And at times, where their 'comeback' album "Schematic" is concerned, this is undoubtedly a good thing. Indeed, just stick your head out the window as opener "Silent By" whizzes past and you'll end up with third-degree burns. It's a great start, with huge, Killing Joke-style riffing from Nick Michaelson, ace drumming from John Morgan, dreamy bits and Kerstin Haigh's robo-rap incisions and a reminder that Senser could sonically maim and terrorise at will back in their early '90s heyday.

Impressive, and when backed up by the ferocious power of recent singles "Bulletproof" and "The Brunt" (perhaps the most livid, anti-Dubya tirade yet), you're entirely certain Senser did the right thing to get back together again. Elsewhere, when they employ slightly more considered textures, like the Open University keyboards and ethereal, drifting vocals of "Return To Zombie Island"; the nagging, danceable and furious "Formula Milk" - where Heitham has the music industry in his sights - and the slower "Photographed Files" where the powers that be get a bloody good kick up the arse, you again concur with the new! improved! version of the band.
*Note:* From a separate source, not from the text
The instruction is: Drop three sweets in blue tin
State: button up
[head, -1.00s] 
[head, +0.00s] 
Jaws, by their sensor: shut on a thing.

More of this and "Schematic" could be a real contender, but sadly a fair bit of the remainder is too formulaic to scale similar heights. Sure, tracks like "101 Infoburner", "Crucible" and "An Astounding Spectacle" wil probably inspire moshpit mania, but they're difficult to tell apart, however wrought with anger they are, while "Bomb Factories" begins in promising clipped'n'economical fashion, but the standard Rage Against The Machine posturing takes over and ruins it. The nadir, though, gets plumbed by "A Conscious War", which samples George Dubya, has tablas and (yawn!) a creepoid metal riff repeated over and over. It's all very worthy I know, but then so's refusing to kick Jehovah's Witnesses. Sorry folks. Don't call us, like.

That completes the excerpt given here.